Collected material |
START

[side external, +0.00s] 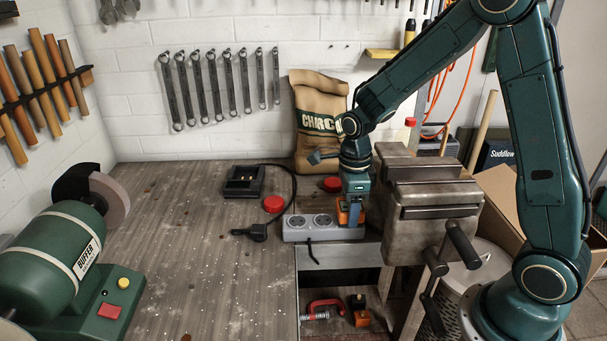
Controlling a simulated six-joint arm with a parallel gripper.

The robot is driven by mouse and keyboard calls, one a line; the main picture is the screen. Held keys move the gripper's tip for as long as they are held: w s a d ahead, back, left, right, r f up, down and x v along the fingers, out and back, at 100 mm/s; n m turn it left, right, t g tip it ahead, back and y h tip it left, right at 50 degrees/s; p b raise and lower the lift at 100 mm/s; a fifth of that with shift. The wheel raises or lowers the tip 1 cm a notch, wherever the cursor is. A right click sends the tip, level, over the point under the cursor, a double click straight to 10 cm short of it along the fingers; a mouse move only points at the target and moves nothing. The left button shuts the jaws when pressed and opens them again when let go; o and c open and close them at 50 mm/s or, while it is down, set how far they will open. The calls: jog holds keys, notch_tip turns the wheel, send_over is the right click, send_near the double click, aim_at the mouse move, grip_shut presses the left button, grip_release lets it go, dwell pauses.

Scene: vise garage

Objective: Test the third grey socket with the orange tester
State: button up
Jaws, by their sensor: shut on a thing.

END

Stated goal | Without any pictures, reproduce the lines from the first one in the material through the line that has "Controlling a simulated", exactly as they appear.

Solution |
[side external, +0.00s] 
Controlling a simulated six-joint arm with a parallel gripper.

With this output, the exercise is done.